An ever increasing amount of fertile soil is disappearing worldwide. The earth is ‘desertifying’ – literally turning into desert. This has grave consequences both for the world food supply and for the climate. GIZ has its sights set on preventing this: sustainable land management can help prevent desertification.
‘We used to be able to live off our land, but then the soil deteriorated and turned to desert. In the end, there was nothing left to harvest,’ reports Meseret Teshome. But when the Ethiopian smallholder looks out upon his field today, he can once again see lush greenery and life – with no trace of deserted wasteland. The Deutsche Gesellschaft für Internationale Zusammenarbeit (GIZ) GmbH gave him the training he needed to make his soil fertile again. Instead of relying exclusively on mineral fertilisers, now he cultivates his field using sustainable farming methods. He was soon convinced by their effectiveness: ‘We saw how our land suddenly became productive again.’
Yet healthy soil and bountiful harvests are growing harder to come by throughout the world. Every year, an area of fertile soil one third of the size of Germany vanishes. When farmers are overly reliant on mineral fertilisers or farm their fields too intensively without returning sufficient organic matter to the earth, the amount of organic matter in the soil – the humus – declines further and further. But humus is especially important for soil health. Climate change exacerbates the effect: long droughts, short but intense periods of rain and dust storms all degrade soil and render it infertile. ‘When this happens, we call it desertification,’ explains Juliane Wiesenhütter, Project Manager and soil expert at GIZ.
Among the worst affected places are the arid regions of Asia, Africa and Latin America. More than two thirds of these especially water-deprived regions could turn to desert within the next two years. That is approximately one quarter of the Earth’s surface. This is catastrophic for the 2.5 billion people who live in these regions, as many of them depend entirely on agriculture with their fields securing both their food supply and their livelihoods.
For this reason, GIZ is working on behalf of the Federal Ministry for Economic Cooperation and Development (BMZ) to preserve or regenerate soil in several countries, including Ethiopia, Benin and India. Since 2014, over 350,000 hectares of soil in seven countries have successfully been preserved or restored. This is an area approximately the size of Mallorca. The Ethiopian smallholder Meseret Teshome is one of 1.4 million people who are benefitting from this. After all, healthy soil yields significantly greater harvests. On average, farmers are able to harvest almost 50 per cent more than before.
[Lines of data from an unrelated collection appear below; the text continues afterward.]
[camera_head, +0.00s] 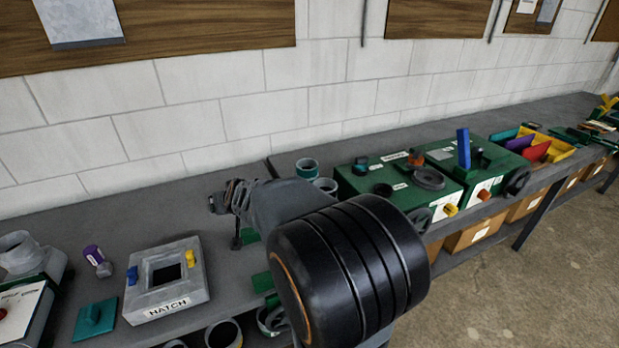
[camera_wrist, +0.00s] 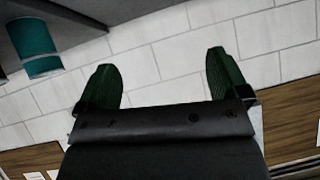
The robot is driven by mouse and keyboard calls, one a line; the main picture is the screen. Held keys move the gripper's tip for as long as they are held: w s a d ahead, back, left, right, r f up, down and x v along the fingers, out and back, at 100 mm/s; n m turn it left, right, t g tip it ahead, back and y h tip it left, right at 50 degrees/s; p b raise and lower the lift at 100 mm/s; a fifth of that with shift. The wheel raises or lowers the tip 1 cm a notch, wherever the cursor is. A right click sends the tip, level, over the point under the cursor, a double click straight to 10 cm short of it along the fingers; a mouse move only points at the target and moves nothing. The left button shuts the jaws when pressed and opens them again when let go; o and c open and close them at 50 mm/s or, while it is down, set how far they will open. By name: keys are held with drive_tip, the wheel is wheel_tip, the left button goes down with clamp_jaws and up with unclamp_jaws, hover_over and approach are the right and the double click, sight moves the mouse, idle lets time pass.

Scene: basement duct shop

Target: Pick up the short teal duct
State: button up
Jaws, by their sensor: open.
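A short teal duct (camera_head: 306,169), a ring with a pale rim, stands on the grey bench behind my arm. A second similar ring (camera_head: 325,185) is just in front of it, partly hidden by my arm. In the wrist view a teal duct (camera_wrist: 40,48) shows at the upper left, outside the jaws; I cannot tell which of the two it is. My gripper (camera_wrist: 160,62) has its two green fingers spread with only wall between them. In the head view my arm reaches over the bench, left of the rings, and the fingers cannot be made out clearly.
Green control boxes (camera_head: 400,187) with knobs and handwheels stand right of the rings. The brick wall (camera_head: 190,100) closes off the back.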

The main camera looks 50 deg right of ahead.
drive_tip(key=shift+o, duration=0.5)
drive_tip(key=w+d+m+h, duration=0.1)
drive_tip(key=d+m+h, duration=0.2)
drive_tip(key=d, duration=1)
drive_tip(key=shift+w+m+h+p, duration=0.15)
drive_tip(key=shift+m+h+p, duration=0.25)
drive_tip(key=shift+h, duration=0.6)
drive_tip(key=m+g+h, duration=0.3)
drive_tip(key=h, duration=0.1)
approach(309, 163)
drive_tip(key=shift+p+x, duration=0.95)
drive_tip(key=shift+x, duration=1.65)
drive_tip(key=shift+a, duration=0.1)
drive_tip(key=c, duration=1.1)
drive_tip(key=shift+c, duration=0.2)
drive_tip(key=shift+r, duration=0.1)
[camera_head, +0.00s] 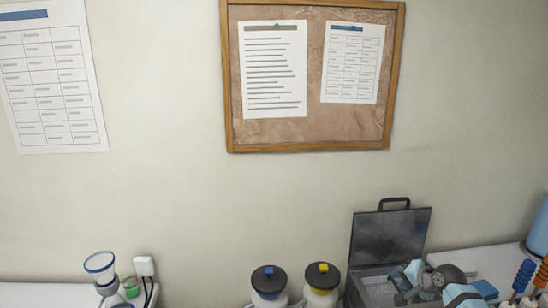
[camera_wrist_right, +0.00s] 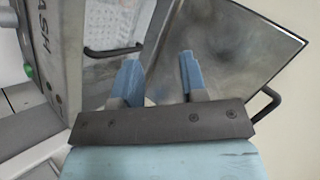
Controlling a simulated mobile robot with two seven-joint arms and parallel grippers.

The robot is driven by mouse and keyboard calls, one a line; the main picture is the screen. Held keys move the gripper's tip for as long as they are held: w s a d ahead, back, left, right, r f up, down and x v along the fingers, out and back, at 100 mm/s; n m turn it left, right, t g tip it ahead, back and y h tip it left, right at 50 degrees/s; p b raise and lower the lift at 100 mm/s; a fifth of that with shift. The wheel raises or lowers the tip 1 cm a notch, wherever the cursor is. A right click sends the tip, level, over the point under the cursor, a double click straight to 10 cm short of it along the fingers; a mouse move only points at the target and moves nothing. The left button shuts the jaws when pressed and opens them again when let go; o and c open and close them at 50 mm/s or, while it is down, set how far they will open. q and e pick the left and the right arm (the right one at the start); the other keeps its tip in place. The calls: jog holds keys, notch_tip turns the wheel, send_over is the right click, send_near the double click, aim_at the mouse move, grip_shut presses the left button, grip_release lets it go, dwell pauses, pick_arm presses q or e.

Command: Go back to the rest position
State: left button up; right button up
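My right gripper (camera_wrist_right: 160,72) shows its two blue fingers apart in the right wrist view, with nothing seen between them. In the head view my right arm comes in at the lower right, and the right gripper (camera_head: 408,289) is over or just in front of an open metal case (camera_head: 389,236) with its lid raised. I cannot tell whether it touches the case. In the wrist view the grey lid (camera_wrist_right: 245,40) stands behind the fingers. My left gripper is not in view.
Two white bottles with dark tops, one with a blue knob (camera_head: 269,280) and one with a yellow knob (camera_head: 322,276), stand left of the case. A clear funnel-like vessel (camera_head: 100,265) stands far left. A blue cylinder (camera_head: 539,230) is at the right edge. A corkboard (camera_head: 310,137) hangs above.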

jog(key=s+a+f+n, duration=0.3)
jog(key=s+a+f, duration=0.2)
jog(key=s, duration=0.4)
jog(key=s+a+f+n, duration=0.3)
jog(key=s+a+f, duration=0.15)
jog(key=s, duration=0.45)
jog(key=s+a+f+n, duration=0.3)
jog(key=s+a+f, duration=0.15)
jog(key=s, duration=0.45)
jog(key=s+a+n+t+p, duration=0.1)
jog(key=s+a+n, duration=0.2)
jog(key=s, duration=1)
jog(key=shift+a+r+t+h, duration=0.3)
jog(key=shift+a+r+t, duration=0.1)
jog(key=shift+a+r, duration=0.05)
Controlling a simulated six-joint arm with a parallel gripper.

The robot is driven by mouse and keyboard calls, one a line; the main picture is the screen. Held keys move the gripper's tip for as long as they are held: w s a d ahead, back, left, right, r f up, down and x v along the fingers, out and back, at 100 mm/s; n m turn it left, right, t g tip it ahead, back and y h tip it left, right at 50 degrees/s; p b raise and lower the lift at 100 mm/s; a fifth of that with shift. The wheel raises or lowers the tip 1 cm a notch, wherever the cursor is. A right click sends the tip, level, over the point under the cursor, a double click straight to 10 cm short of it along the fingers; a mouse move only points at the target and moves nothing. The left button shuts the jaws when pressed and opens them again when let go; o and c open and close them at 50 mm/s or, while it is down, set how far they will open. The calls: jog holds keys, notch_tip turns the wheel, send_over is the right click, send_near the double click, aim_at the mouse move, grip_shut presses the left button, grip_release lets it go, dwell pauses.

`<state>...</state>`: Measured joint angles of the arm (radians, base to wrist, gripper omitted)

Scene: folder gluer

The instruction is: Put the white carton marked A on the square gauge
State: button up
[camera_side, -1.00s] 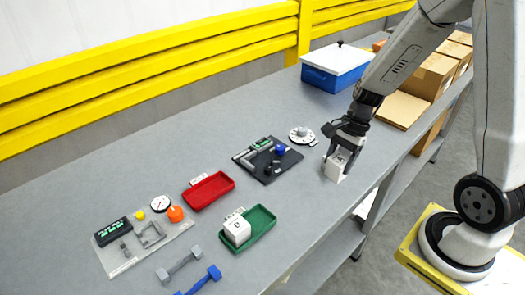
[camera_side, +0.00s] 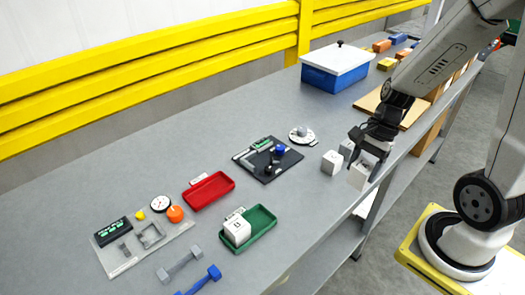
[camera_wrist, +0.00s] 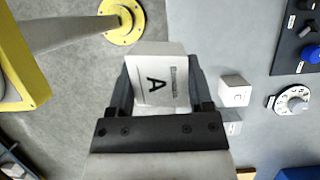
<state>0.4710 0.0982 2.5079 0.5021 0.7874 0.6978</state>
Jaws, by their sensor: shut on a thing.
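My gripper (camera_side: 368,152) is shut on the white carton marked A (camera_wrist: 160,85), whose black letter faces the wrist camera. In the side view the carton (camera_side: 360,175) hangs by the bench's front edge, slightly tilted. The wrist view shows floor behind it.
A green tray (camera_side: 262,219) holds a white carton; a red tray (camera_side: 208,190) is empty. A blue box with white lid (camera_side: 336,65) stands further back.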

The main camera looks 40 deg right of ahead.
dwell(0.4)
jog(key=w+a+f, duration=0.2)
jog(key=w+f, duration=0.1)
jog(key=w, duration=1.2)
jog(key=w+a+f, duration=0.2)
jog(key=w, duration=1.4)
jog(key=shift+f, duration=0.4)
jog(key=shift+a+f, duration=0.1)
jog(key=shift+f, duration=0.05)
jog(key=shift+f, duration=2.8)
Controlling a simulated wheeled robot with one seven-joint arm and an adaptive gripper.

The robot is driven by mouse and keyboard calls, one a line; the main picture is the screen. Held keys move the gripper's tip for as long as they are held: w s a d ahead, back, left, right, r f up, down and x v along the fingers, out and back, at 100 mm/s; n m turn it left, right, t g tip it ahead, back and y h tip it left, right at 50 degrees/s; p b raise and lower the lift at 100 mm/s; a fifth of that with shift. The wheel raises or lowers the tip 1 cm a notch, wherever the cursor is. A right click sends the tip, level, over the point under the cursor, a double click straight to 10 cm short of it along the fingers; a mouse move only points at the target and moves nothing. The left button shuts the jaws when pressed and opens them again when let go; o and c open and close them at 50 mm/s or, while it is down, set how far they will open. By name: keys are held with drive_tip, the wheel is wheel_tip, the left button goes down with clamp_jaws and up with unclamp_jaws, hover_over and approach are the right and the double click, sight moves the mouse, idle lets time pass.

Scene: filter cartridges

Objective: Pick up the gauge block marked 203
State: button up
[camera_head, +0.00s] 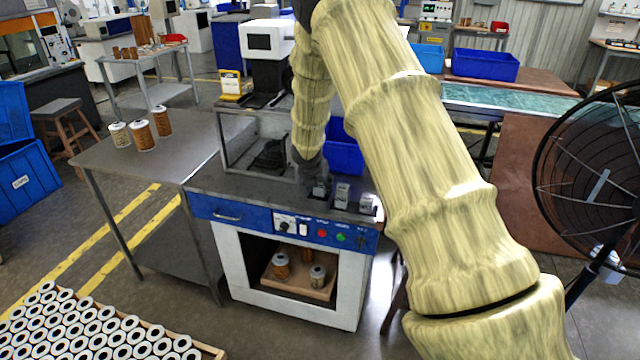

Farmers learn how to increase the amount of organic matter in the soil and how to enrich it with nutrients such as nitrogen, potassium and phosphorus. This is achieved, for example, by using special seeds, lime and organic fertiliser, as in Teshome’s case – or through skilful use of crop rotation as in the case of Madinatou Garba, a maize farmer from Benin. GIZ trained her in how and when to plant the legume mucuna in her field so as to increase the size of her maize harvests. ‘As recommended in the training, I planted mucuna on my plot and then the maize. By doing this, I harvested 50 sacks of maize instead of only twelve as before,’ she said, reporting on her success. Approximately 280,000 smallholders have taken part in training programmes like this or similar ones.
Yet soil is more than just the basis for our food supply – it is also the world’s second biggest carbon sink after the oceans, and therefore plays a particularly important role in the fight against climate change. Soil stores more carbon than all of the world’s forests and the Earth’s atmosphere combined. Only healthy soil can achieve this, however. Each hectare of soil which turns to desert is therefore a loss on two counts.
With this in mind, GIZ is investigating practices which combine soil protection and climate action. One such option involves using charcoal. It may sound contradictory at first: charcoal as a climate action measure? What is really meant here is biochar, which is made from plant residues, for example. In Burkina Faso, GIZ is teaching farmers how to carbonise plant residues under low oxygen conditions. The resulting biochar contains the carbon previously extracted from the air by the plants. When the farmers introduce the biochar to the soil, this not only improves soil health, it also stores carbon in the soil for the long term – a win-win situation. This is why GIZ is also working on expanding the use of biochar into other regions too.
It offers great potential: using soil more sustainably could offset up to 20 per cent of anthropogenic greenhouse gas emissions. Juliane Wiesenhütter sums it up in a nutshell: ‘Protecting soil also means protecting the climate!’